[Recorded robot episodes]
** Begin **
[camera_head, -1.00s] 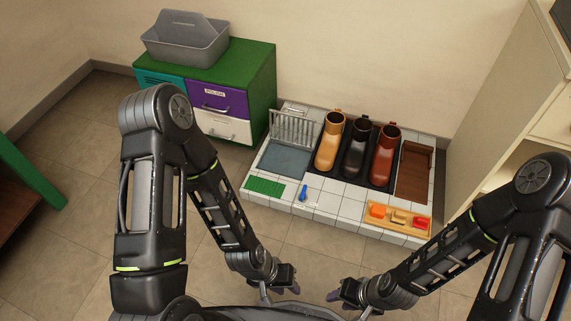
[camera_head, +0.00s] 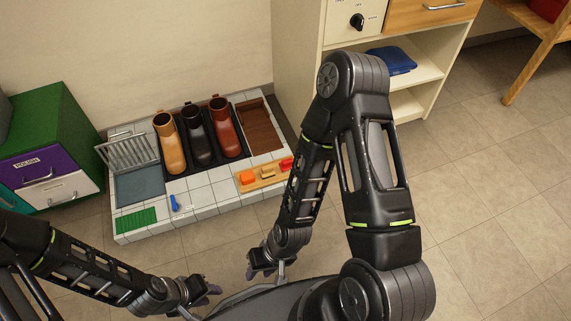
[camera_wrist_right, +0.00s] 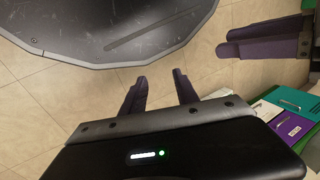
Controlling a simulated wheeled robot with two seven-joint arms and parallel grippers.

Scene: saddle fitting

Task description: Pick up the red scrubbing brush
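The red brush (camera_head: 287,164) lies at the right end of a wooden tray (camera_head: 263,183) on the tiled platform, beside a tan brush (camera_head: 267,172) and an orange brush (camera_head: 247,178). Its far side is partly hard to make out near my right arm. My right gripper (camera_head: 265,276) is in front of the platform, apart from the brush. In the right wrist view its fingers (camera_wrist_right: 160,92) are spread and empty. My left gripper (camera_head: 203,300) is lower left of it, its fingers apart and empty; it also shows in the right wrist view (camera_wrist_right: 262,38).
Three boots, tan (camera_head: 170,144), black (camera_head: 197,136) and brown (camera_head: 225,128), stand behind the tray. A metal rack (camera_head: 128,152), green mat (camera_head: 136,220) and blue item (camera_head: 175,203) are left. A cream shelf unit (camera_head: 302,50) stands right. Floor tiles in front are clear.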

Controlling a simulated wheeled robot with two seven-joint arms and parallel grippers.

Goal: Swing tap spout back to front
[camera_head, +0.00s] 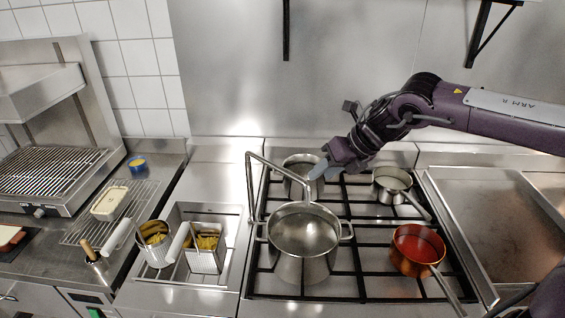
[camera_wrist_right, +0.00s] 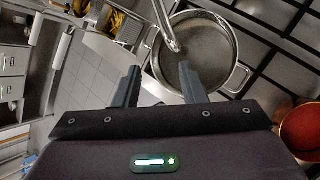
** End **
Instruction: Set the data above down again exactly as given, with no pictures.

Response to the task:
[camera_head, -1.00s] 
[camera_head, +0.00s] 
[camera_wrist_right, +0.00s] 
Controlling a simulated wheeled robot with two seven-joint arms and parallel grippers.

Scene: saddle fitting

Task description: Pick up the red scrubbing brush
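The red brush (camera_head: 287,164) lies at the right end of a wooden tray (camera_head: 263,183) on the tiled platform, beside a tan brush (camera_head: 267,172) and an orange brush (camera_head: 247,178). Its far side is partly hard to make out near my right arm. My right gripper (camera_head: 265,276) is in front of the platform, apart from the brush. In the right wrist view its fingers (camera_wrist_right: 160,92) are spread and empty. My left gripper (camera_head: 203,300) is lower left of it, its fingers apart and empty; it also shows in the right wrist view (camera_wrist_right: 262,38).
Three boots, tan (camera_head: 170,144), black (camera_head: 197,136) and brown (camera_head: 225,128), stand behind the tray. A metal rack (camera_head: 128,152), green mat (camera_head: 136,220) and blue item (camera_head: 175,203) are left. A cream shelf unit (camera_head: 302,50) stands right. Floor tiles in front are clear.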

Controlling a simulated wheeled robot with two seven-joint arms and parallel grippers.

Goal: Swing tap spout back to front
[camera_head, +0.00s] 
[camera_wrist_right, +0.00s] 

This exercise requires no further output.